Gostev wrote:Well, just use Windows+L to lock Windows computers then... at least this is what I have always been using - you know, 2 buttons instead 3+1 do make difference when you do it every 15 mins or so

I actually can't even reproduce the issue on my systems, but I don't ever use a physical console, everything we do is remote sessions, but I would point out that it's not very enterprise worthy to tell people to change their behavior because of a bug in your products GUI, although I guess the smiley might be giving that away.
Gostev wrote:Seriously though, we can argue all day, but in 3 years this issue was brought up as a problem only twice - once by our QC couple of years ago, and once by a single customer (although of course it may get some me-too's now while floating on top of forums, cause this is how things work). Clearly, right now this is non-issue. So as long as the fix is not a single line of code and 5 min of QC time (which I do not know yet), then I would rather spend this time on fixes and features which add a little bit more value to the product...
Well, if you only use the "number of times the problem has been reported" as the metric for prioritizing GUI bugs, well, that's great, but I'm not too impressed by it. Only a very small percentage of people will actually report a bug like that, even if they hit it.

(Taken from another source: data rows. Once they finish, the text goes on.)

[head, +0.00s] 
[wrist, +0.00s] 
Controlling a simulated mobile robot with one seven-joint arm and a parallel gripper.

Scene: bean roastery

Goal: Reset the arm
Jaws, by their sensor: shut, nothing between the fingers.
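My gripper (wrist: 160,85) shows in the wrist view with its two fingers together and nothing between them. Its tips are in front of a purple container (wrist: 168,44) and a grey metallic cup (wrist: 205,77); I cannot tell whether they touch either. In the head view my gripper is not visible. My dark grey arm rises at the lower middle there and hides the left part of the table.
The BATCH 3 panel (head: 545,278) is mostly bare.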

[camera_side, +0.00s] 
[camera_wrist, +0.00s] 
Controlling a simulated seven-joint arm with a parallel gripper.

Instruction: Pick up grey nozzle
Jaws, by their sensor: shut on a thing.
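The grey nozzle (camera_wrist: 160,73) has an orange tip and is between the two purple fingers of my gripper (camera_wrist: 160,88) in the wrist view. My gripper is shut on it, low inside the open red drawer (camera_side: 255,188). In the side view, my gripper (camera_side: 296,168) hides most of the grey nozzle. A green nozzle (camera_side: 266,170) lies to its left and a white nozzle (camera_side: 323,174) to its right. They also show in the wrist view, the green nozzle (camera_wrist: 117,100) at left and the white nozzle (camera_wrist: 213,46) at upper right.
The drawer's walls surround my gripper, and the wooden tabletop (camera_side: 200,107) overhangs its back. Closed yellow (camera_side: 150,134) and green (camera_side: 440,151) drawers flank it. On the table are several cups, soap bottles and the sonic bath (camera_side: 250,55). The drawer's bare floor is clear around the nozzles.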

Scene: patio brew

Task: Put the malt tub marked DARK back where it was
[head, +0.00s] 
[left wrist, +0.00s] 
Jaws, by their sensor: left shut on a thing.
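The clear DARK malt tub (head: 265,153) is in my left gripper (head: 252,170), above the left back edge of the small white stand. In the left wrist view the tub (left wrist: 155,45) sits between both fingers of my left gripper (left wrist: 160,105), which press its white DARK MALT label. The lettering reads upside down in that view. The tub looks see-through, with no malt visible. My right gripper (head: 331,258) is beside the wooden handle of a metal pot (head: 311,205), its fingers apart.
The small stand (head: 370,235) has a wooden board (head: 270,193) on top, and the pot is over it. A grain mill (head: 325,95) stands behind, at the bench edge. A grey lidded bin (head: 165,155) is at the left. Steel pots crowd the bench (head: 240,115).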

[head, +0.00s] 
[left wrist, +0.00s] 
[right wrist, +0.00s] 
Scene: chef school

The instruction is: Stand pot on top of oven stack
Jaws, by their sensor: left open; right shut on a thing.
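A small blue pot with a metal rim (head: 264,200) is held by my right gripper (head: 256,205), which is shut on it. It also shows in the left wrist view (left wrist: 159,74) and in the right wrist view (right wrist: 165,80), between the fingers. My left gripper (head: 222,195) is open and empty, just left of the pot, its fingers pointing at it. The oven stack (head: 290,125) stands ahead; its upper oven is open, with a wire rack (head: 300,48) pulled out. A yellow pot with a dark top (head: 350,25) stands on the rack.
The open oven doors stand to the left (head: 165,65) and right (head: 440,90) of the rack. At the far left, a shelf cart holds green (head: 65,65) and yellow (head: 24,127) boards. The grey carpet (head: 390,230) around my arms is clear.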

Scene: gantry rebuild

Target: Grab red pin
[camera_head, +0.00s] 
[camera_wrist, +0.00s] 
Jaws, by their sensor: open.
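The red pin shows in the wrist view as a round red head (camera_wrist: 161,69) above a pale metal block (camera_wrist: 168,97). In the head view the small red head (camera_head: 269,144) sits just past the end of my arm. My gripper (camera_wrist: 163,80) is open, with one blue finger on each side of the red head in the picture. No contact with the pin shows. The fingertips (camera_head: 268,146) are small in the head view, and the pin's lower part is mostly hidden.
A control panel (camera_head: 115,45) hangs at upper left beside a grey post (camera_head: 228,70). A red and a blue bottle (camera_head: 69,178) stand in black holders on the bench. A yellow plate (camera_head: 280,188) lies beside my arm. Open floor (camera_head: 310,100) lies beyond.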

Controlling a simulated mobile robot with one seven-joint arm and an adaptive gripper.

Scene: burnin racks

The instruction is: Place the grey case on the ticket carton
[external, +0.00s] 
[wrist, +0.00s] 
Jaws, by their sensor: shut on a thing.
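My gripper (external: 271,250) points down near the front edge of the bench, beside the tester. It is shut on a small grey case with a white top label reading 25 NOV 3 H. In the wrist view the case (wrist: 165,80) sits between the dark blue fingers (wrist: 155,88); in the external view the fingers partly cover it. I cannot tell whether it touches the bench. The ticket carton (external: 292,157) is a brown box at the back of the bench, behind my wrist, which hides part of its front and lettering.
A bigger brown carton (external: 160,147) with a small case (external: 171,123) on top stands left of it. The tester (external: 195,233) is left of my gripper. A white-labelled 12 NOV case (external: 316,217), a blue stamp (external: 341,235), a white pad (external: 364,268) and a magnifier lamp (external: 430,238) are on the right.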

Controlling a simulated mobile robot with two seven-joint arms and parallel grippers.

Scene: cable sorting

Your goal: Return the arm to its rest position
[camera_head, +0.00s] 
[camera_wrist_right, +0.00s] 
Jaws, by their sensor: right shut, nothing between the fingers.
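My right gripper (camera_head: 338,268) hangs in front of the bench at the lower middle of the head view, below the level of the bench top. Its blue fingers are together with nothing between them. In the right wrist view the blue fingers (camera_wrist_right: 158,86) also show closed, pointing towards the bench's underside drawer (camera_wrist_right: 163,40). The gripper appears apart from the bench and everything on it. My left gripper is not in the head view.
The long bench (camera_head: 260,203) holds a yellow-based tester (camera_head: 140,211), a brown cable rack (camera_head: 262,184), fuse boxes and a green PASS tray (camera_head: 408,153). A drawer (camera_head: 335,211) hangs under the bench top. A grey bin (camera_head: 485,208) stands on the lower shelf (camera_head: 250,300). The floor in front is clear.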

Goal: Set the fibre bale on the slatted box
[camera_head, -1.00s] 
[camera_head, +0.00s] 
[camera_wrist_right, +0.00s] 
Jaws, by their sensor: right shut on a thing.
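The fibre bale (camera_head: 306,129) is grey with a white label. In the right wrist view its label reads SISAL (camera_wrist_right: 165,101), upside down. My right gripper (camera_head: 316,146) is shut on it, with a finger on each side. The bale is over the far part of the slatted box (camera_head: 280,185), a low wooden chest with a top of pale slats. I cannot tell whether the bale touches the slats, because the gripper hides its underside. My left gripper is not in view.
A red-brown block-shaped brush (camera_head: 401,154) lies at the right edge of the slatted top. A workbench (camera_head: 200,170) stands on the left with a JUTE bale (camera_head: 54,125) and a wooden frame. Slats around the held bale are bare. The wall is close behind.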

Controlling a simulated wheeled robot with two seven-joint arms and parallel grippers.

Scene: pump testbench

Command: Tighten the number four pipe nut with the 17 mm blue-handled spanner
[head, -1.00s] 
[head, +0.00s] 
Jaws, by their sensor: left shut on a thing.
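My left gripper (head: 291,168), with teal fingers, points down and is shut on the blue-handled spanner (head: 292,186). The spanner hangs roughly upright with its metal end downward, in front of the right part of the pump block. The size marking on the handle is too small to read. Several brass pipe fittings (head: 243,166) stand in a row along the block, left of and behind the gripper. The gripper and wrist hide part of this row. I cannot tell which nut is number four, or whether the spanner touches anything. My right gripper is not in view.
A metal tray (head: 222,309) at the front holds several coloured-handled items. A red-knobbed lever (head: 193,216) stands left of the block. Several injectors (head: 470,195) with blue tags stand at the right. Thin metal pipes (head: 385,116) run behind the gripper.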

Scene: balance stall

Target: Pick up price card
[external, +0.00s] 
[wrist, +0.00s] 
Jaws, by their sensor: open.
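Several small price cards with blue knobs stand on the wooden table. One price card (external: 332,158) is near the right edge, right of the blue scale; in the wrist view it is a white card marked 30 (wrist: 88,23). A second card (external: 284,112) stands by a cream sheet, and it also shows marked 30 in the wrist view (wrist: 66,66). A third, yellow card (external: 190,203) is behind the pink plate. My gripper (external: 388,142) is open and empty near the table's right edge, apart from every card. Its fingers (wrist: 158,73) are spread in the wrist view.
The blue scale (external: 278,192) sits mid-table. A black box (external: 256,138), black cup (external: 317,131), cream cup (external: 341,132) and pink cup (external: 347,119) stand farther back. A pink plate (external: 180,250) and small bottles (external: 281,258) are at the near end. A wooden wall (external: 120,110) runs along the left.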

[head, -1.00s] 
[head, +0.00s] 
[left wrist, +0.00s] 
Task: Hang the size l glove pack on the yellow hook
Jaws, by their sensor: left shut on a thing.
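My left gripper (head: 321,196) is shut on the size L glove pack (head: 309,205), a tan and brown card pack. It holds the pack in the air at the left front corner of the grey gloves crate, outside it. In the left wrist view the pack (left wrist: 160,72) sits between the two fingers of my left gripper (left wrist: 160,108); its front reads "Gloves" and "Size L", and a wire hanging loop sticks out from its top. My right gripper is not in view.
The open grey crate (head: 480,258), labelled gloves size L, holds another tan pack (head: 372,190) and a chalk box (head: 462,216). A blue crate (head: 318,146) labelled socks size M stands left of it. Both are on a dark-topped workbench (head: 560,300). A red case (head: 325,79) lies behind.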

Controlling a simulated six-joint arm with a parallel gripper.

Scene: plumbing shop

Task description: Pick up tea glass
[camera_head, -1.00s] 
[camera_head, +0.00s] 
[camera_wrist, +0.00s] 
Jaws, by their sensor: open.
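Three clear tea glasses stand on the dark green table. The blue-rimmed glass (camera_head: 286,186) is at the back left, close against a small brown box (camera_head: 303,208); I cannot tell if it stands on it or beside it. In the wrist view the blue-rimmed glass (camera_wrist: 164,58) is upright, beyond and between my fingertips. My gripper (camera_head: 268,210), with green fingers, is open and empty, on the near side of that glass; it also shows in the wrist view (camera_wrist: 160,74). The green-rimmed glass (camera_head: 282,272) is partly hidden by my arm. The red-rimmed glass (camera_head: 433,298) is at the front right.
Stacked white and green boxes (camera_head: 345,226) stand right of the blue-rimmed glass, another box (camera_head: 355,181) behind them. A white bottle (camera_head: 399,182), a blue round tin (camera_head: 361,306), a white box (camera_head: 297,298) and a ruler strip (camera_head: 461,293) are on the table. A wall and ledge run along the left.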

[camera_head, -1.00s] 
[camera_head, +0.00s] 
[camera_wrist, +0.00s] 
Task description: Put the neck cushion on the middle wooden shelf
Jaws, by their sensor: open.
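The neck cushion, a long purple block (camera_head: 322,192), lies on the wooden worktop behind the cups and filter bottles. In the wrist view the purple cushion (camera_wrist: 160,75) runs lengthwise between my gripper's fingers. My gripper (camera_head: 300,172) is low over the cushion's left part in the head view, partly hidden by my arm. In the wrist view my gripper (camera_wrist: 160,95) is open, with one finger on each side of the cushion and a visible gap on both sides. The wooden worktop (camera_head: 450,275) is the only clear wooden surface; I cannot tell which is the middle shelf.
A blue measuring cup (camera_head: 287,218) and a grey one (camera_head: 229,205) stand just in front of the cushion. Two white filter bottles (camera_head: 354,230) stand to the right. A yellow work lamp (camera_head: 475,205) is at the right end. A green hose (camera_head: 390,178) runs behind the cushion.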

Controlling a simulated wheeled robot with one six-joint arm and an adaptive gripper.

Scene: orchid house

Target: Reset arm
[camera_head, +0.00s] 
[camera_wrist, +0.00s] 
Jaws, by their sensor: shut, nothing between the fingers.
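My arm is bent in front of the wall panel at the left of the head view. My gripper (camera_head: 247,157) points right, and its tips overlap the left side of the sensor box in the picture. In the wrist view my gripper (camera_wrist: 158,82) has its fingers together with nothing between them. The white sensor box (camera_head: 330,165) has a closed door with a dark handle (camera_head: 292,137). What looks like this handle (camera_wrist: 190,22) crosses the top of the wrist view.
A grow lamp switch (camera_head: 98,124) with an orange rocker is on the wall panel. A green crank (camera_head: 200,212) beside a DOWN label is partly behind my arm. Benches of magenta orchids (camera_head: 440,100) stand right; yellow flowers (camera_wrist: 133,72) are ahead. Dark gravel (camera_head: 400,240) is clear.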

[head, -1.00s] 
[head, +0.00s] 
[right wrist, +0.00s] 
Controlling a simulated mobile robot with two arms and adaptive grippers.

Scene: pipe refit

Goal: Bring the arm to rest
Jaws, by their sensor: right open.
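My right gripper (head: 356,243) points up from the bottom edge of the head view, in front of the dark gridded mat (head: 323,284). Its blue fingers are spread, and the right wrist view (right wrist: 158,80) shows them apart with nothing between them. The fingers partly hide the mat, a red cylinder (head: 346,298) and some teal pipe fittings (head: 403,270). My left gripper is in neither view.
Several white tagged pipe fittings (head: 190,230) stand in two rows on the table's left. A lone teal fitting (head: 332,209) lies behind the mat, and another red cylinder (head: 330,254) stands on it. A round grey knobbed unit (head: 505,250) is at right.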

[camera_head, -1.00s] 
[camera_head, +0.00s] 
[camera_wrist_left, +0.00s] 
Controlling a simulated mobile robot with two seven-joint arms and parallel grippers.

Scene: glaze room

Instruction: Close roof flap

Of course it's your choice how to prioritize such an issue, and I have no idea the effort to fix it (it would seem minimal but I don't know), I just feel like fixing issues like this is critical to the perception of a quality product (it's little "polish" things like this that we used to HATE about a competitor's product).
Gostev wrote:I am thinking disabling DEL keypress handling altogether will certainly be 1-liner - we should probably just do that and move on.
Yeah, probably, of course then you might get complaints from those of us who like to use keyboard shortcuts.